General impressions.  A seller will want to notice other indicators to determine if a sale to a stranger is copacetic.  Is the buyer driving a vehicle with license plates that match his or her claim of residence?  Does any identification offered match the buyer?  Is the buyer calm and businesslike or nervous and unsettled?  With any red flags, it would be prudent to not consummate the sale.

Identification.  Many careful people when selling a firearm privately to an unknown buyer will ask the buyer to present identification such as a drivers license, and will write down relevant information from the ID.

Receipt and records.  A private seller should also prepare a duplicate receipt for the sale that includes the name and ID type and number of the buyer.  It should also include the date of the sale, and the make, model and serial number of the firearm.  The buyer should want a copy of this receipt in case the buyer is ever asked to prove that he or she obtained the firearm lawfully.  The seller should definitely retain a copy of the receipt.  If some law enforcement agent ever comes to the seller claiming that the sold firearm has been retrieved from a crime scene, it will be ever so helpful to have this receipt to document the transfer out of the seller's possession.

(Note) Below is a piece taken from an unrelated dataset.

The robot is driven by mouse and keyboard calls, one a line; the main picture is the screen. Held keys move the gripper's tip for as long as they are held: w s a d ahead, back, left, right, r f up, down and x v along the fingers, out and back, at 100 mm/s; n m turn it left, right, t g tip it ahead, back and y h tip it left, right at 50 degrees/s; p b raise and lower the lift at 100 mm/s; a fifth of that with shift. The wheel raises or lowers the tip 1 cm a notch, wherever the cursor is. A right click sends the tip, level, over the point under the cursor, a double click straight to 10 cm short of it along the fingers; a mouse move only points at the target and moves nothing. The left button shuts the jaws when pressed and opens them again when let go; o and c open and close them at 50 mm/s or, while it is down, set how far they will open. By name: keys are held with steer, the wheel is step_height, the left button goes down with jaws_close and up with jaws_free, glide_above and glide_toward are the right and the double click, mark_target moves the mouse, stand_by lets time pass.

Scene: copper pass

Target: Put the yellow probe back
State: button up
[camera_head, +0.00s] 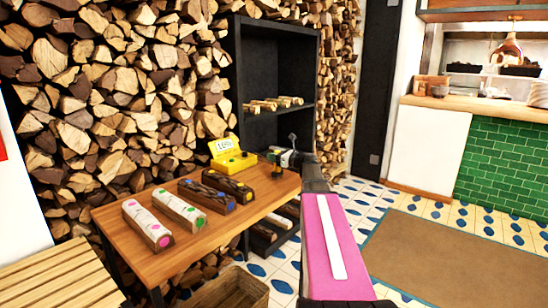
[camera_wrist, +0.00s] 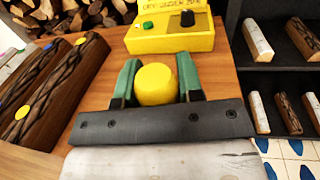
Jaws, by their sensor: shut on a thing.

Finally. If all usual vetting fails to get a seller into a comfort zone about a particular buyer, yet the seller really wants to make the sale, the seller can always ask the buyer to meet him at the location of a willing licensed firearms dealer (”FFL”), such as a gunsmith or pawn shop that handles guns, where the buyer can be run through a Brady Law check for the sale.  Phone the FFL in advance to confirm availability of and price for this service, which may range from $25 to $60.  If the buyer refuses do a transfer via an FFL, then the buyer may be a person the seller doesn't wish to sell a firearm to.  Remember, it's willing seller, willing buyer.

Depending on your state laws and compliance with these laws and principles, it is perfectly legal and possible for private individuals to sell firearms to other individuals.